I risultati, in molti casi già monitorati scientificamente, non potranno che confermare quello che il buon senso ci fa già intuire: rimanendo nei confini della giusta misura, un migliore bilanciamento tra attività produttive e attività di cura non può che far bene ad entrambe.

Quando riusciremo a superare i nostri pregiudizi, ci renderemo pienamente conto di quanto il denaro può fare per migliorare la nostra società. La vita famigliare è sempre più difficile da portare avanti con le giuste attenzioni e stato d’animo, con importanti ripercussioni negative sui figli e sulla tenuta stessa della coppia? Cominciamo a retribuire il lavoro famigliare e plausibilmente vedremo presto cambiare il corso delle cose. Non c’è lavoro retribuito per tutti? Cominciamo a retribuire le iniziative di auto-formazione e auto-cura messe in atto da chi è temporaneamente inoccupato, e vedremo aumentare e diversificarsi sia i flussi in entrata nel mercato del lavoro, sia i flussi in uscita (da parte di chi sente il bisogno abbandonare il proprio posto di lavoro e può ora finalmente permetterselo).

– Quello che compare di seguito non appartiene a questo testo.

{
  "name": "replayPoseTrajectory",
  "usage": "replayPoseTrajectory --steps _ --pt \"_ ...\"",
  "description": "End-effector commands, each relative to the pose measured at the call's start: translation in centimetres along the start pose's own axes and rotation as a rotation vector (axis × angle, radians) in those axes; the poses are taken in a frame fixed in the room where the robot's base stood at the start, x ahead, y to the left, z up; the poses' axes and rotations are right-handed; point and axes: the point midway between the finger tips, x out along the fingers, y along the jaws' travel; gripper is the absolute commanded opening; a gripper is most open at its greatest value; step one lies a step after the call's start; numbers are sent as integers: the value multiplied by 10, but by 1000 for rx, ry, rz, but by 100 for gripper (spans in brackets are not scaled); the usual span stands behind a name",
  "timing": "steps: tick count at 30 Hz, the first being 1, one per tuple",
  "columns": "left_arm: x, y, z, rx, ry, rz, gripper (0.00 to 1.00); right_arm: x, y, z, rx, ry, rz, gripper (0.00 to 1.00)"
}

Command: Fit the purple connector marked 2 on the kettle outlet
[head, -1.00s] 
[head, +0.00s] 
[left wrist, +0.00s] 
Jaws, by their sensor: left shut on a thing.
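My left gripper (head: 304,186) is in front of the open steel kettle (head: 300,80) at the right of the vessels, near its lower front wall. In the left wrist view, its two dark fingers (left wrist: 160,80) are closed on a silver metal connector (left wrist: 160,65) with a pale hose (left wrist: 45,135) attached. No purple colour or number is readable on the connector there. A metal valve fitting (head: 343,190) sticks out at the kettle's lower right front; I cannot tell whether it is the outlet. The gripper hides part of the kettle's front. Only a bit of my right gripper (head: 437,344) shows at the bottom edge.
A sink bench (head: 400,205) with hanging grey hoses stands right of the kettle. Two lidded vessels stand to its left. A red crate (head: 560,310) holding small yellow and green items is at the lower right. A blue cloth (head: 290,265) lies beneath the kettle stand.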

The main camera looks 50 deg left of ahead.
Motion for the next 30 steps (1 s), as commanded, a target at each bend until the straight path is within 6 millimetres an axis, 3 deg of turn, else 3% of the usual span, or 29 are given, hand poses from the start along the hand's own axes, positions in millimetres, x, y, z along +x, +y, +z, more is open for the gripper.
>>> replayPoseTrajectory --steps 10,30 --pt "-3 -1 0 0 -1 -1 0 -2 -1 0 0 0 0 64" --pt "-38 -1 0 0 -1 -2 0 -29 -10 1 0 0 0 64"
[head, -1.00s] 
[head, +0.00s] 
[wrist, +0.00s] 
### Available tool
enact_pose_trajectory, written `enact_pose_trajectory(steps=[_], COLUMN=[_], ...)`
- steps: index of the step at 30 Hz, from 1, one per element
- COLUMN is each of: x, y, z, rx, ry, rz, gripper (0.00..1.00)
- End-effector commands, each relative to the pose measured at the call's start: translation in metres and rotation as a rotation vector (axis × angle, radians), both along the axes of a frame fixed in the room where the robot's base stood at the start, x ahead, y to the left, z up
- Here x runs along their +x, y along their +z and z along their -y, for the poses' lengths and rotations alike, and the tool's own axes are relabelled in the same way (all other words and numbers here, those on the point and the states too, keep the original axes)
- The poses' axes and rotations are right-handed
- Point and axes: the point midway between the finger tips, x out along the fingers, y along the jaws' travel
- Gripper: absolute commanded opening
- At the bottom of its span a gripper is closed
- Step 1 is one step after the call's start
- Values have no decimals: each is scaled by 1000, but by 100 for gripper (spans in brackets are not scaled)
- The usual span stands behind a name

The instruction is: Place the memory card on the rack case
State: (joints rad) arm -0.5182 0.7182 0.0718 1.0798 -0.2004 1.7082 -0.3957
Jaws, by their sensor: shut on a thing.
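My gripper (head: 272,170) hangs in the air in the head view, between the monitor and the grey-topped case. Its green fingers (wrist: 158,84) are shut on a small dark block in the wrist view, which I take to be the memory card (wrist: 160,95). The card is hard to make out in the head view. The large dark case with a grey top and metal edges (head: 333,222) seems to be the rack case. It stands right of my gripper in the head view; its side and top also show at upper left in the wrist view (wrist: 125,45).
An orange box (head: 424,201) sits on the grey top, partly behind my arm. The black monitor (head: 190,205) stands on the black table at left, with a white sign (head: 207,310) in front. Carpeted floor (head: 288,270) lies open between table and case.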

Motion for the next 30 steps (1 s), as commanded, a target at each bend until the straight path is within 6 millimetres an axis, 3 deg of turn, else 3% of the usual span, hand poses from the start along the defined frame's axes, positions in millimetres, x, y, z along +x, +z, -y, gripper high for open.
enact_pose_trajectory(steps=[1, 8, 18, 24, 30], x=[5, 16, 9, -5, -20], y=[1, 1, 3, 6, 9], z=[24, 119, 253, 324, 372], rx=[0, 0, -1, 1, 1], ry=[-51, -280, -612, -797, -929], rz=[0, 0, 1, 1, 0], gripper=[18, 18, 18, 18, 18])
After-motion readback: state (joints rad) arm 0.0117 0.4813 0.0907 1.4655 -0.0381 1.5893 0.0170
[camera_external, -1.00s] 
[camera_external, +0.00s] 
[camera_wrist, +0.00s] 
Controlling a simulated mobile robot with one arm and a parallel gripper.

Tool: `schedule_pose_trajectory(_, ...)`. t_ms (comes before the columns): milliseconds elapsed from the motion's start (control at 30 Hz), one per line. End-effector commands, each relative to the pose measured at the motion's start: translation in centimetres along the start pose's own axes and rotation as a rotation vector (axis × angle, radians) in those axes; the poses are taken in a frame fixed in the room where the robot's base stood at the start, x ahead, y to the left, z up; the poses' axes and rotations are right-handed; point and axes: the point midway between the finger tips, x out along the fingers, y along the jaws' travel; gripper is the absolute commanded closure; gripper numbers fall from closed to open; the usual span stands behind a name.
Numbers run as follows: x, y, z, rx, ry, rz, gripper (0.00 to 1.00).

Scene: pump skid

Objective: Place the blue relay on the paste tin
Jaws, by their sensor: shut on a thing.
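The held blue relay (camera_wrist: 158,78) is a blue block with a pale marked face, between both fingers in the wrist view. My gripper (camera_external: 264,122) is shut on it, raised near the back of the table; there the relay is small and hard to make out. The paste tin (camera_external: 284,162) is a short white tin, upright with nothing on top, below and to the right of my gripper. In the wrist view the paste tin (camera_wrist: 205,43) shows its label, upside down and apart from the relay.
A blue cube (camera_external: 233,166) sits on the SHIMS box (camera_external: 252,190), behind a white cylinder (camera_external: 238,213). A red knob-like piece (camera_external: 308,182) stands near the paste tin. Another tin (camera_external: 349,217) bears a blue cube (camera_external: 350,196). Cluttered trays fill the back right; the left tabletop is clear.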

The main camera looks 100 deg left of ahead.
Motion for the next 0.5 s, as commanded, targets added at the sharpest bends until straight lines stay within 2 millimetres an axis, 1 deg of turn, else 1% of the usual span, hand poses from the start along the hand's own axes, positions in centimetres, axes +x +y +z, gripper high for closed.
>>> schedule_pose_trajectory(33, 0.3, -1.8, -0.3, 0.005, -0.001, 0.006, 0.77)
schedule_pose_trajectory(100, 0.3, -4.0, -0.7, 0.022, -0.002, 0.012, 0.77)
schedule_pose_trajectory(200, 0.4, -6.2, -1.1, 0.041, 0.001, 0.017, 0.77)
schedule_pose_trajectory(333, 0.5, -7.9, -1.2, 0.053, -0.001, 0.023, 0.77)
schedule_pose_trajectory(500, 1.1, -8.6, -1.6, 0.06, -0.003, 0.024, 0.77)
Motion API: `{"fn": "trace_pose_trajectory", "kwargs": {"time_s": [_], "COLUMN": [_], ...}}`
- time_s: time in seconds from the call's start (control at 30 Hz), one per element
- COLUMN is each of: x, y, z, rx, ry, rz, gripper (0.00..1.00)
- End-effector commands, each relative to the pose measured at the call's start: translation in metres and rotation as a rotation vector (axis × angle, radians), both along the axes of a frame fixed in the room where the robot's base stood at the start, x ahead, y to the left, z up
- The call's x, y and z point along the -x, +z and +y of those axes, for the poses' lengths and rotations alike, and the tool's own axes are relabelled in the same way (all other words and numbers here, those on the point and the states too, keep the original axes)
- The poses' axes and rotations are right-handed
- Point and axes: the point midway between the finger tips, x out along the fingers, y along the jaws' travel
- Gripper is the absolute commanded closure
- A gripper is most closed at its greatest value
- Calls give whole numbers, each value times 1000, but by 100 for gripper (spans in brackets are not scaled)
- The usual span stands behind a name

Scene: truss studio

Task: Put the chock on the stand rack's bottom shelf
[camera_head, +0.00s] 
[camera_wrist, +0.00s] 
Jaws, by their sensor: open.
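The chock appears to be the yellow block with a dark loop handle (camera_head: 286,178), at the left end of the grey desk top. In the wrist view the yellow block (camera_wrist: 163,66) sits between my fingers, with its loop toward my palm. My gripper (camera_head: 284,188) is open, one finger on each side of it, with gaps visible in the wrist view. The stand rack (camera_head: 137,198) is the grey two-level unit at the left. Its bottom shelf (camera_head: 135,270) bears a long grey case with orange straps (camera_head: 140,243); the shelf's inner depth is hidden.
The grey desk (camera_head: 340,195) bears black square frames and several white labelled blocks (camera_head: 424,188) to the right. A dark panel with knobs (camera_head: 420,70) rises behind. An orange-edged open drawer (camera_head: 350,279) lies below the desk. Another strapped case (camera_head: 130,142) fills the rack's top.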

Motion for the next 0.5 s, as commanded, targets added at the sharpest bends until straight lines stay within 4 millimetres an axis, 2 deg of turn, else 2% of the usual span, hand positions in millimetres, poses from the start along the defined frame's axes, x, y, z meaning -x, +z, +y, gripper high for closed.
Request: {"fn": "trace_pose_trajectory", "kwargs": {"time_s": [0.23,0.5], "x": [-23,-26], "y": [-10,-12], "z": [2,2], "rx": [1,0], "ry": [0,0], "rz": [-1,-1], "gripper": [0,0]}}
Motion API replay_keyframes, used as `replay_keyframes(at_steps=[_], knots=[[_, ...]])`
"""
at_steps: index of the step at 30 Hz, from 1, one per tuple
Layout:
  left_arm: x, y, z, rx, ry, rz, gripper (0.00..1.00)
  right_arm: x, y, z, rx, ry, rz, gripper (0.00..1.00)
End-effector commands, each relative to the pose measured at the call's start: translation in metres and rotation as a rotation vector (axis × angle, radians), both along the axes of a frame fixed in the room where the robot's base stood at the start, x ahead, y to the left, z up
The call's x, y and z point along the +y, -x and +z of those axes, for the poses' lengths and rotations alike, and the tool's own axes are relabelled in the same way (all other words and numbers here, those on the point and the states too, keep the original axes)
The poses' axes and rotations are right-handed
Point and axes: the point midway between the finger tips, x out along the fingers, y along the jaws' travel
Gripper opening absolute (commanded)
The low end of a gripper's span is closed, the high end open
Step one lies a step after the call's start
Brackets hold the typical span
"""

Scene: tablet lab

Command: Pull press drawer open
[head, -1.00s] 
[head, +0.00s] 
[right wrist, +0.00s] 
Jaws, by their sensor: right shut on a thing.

Se i flussi di denaro restano legati alle sole attività produttive, l’intera società è condannata a vivere sotto ricatto. Nessuno è infatti libero di perseguire quello che ritiene essere più giusto per sé stesso, per gli altri e per il mondo, perché dipende dal proprio datore di lavoro – o dalla propria partiva IVA – per la propria sopravvivenza e per la propria dignità. Allorquando decretiamo che solo una parte del nostro tempo e del nostro stare al mondo può generare soldi, valore e autostima, andiamo a privare le persone del proprio valore intrinseco e del proprio potere: esse infatti subiranno il potere di chi li paga. Affinchè le persone – e quindi anche quello che da loro dipende – possano realmente fiorire, il denaro non deve essere un problema. Era così nelle società primitive, mi auguro possa ritornare così nelle società più autenticamente evolute.